Allies had urged the president to remain in the pact. His rejection of it, and them, will weaken the Western alliance, and thus the U.S.

A preview of this erosion could be seen in the public distancing from German Chancellor Angela Merkel, Europe's most consequential leader. Trump's rhetoric at last week's NATO and G7 summits prompted Merkel to pronounce on Sunday that "the times in which we could rely on others are to some extent over, as I have experienced in the last two days," referring to the G7 summit in which Trump would not commit to the Paris accord. Merkel added: "We Europeans must really take our fate into our own hands."

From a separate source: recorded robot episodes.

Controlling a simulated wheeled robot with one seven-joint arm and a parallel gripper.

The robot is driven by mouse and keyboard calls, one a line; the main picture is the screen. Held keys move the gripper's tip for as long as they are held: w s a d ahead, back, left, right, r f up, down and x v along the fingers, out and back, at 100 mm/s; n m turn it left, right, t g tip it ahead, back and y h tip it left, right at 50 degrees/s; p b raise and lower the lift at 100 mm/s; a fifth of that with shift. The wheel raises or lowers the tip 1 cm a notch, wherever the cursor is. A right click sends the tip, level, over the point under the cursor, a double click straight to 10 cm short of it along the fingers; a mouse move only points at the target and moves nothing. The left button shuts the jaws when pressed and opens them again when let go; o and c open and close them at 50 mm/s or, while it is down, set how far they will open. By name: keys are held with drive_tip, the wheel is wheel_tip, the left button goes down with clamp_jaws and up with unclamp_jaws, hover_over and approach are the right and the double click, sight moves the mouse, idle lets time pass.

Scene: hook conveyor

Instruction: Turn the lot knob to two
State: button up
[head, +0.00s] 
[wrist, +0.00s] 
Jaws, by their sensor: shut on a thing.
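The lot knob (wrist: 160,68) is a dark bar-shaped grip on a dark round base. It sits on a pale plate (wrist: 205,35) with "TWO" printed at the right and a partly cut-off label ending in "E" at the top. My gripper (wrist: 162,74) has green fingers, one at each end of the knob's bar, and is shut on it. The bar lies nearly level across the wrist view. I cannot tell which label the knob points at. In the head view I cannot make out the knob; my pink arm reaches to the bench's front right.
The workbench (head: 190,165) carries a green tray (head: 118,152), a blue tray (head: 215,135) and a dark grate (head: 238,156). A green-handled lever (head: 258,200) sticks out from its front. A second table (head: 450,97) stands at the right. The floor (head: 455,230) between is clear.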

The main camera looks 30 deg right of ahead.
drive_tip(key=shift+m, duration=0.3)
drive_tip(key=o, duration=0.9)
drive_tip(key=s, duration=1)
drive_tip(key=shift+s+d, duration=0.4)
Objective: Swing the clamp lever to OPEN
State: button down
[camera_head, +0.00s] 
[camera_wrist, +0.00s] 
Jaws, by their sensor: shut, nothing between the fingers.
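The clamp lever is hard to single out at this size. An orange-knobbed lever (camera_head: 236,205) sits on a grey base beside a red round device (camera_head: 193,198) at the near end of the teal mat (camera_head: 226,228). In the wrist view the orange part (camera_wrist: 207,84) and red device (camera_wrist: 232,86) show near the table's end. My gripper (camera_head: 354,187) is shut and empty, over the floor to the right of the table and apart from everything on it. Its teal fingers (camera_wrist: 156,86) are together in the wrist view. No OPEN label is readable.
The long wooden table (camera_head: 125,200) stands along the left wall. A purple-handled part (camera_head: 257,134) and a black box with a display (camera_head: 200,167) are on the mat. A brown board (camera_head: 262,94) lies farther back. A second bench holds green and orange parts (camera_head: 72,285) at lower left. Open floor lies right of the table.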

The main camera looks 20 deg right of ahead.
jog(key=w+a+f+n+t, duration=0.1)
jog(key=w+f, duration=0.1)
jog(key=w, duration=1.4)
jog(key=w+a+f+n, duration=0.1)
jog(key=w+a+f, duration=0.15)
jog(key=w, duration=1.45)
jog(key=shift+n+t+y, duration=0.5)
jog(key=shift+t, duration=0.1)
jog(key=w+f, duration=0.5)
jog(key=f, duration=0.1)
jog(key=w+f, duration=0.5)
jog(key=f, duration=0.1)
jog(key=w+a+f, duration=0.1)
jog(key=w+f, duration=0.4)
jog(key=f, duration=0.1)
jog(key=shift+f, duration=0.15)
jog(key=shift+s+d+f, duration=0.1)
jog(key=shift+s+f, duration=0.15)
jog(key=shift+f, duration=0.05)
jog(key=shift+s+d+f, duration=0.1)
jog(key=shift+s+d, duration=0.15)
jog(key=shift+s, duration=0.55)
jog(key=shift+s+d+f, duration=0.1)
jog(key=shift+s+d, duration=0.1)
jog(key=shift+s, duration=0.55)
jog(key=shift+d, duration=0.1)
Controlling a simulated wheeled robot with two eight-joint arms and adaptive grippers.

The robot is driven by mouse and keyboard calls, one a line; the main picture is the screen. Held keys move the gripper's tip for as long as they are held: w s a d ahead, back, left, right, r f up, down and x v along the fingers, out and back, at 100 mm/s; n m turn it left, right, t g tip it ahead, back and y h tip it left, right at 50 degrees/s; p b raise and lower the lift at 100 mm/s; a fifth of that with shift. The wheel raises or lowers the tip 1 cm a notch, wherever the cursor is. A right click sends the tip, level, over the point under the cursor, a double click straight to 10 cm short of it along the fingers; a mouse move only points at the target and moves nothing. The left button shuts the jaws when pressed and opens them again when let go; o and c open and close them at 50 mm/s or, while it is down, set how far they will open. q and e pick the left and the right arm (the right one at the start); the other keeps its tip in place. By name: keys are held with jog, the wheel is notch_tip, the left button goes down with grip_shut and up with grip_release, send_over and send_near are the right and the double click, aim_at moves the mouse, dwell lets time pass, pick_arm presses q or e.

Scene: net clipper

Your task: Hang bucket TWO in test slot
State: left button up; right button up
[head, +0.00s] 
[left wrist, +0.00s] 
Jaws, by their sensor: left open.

Context is key: Merkel's most pressing challenge in this fall's election isn't from the kind of far-right populists who threatened the political order in France and the Netherlands, but from the left. And on the wider scope of U.S.-European relations, the president's previous dismissive attitude toward NATO and his hectoring of allies falling behind the targeted defense expenditure of 2 percent of GDP had already strained the alliance at a time when transatlantic cooperation is needed more than ever to meet the threat from countries like Russia and transnational challenges like migration, cybercrime and, yes, climate change.

Trump should be seeking to tighten ties by clearly showing global leadership on issues of worldwide impact. In fact, the administration should seek to ink, not shrink from, transnational agreements designed to bring more order to an unruly world.

Instead it's doing the opposite — not only with the climate agreement, but by jettisoning the Trans-Pacific Partnership, a blunder that won't make America great again, but could do wonders for China, which has rushed to fill the void with its own trade partnership that won't have anywhere near the environmental, labor and intellectual-property protections TPP boasted. While Trump's campaign rhetoric makes it highly unlikely that he would embrace the Transatlantic Trade and Investment Partnership, a U.S.-European Union free-trade agreement, an unnecessary fallout over Germany's trade surplus would be ill advised, especially since so many German manufacturers have U.S. plants. The stakes are high locally, too: Germany is Minnesota's top European export market, according to state data.

Most won't argue with the general principle of prioritizing this nation's needs. But Trump, and the country, won't succeed by economically, diplomatically and militarily alienating allies while isolating the U.S.